--- start Supplied material ---

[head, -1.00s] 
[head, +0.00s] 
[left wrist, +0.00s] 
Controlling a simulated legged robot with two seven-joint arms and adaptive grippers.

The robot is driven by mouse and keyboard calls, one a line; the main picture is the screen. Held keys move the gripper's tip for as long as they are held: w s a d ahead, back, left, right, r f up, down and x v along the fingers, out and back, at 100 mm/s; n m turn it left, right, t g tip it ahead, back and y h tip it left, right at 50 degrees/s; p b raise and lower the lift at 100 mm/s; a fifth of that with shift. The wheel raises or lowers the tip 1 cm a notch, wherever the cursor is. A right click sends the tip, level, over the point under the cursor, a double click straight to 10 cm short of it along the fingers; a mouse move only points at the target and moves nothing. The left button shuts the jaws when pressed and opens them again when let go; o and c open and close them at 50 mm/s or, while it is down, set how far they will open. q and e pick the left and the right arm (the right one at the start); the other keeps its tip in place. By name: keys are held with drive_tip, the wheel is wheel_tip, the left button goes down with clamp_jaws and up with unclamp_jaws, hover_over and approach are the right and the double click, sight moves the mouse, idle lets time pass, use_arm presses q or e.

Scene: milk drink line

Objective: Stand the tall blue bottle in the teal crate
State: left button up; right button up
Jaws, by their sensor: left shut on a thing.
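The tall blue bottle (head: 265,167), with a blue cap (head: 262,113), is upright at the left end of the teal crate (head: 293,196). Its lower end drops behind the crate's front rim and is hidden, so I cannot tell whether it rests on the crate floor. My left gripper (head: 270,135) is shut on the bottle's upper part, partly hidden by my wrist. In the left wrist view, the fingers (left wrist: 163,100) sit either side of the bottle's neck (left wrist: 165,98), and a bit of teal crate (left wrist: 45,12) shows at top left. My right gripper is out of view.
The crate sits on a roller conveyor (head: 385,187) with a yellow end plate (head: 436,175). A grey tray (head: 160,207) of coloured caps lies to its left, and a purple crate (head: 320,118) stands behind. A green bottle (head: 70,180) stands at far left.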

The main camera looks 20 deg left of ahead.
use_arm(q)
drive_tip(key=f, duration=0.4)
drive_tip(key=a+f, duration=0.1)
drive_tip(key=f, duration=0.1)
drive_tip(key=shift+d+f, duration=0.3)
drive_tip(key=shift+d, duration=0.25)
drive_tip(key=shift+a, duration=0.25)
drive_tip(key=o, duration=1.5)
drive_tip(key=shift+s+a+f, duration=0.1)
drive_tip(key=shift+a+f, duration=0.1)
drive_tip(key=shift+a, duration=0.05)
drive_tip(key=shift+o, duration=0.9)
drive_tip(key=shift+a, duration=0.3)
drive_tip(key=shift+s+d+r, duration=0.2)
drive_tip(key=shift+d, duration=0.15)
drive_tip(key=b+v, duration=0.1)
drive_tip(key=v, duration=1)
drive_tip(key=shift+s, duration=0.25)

--- end Supplied material ---

**Your goal**: The first line to be transcribed is the one containing "[left wrist, +0.00s]", and the last is the one containing "State: left button up; right button up". Transcribe exactly those lines and nothing else.

**Exercise response**:
[left wrist, +0.00s] 
Controlling a simulated legged robot with two seven-joint arms and adaptive grippers.

The robot is driven by mouse and keyboard calls, one a line; the main picture is the screen. Held keys move the gripper's tip for as long as they are held: w s a d ahead, back, left, right, r f up, down and x v along the fingers, out and back, at 100 mm/s; n m turn it left, right, t g tip it ahead, back and y h tip it left, right at 50 degrees/s; p b raise and lower the lift at 100 mm/s; a fifth of that with shift. The wheel raises or lowers the tip 1 cm a notch, wherever the cursor is. A right click sends the tip, level, over the point under the cursor, a double click straight to 10 cm short of it along the fingers; a mouse move only points at the target and moves nothing. The left button shuts the jaws when pressed and opens them again when let go; o and c open and close them at 50 mm/s or, while it is down, set how far they will open. q and e pick the left and the right arm (the right one at the start); the other keeps its tip in place. By name: keys are held with drive_tip, the wheel is wheel_tip, the left button goes down with clamp_jaws and up with unclamp_jaws, hover_over and approach are the right and the double click, sight moves the mouse, idle lets time pass, use_arm presses q or e.

Scene: milk drink line

Objective: Stand the tall blue bottle in the teal crate
State: left button up; right button up

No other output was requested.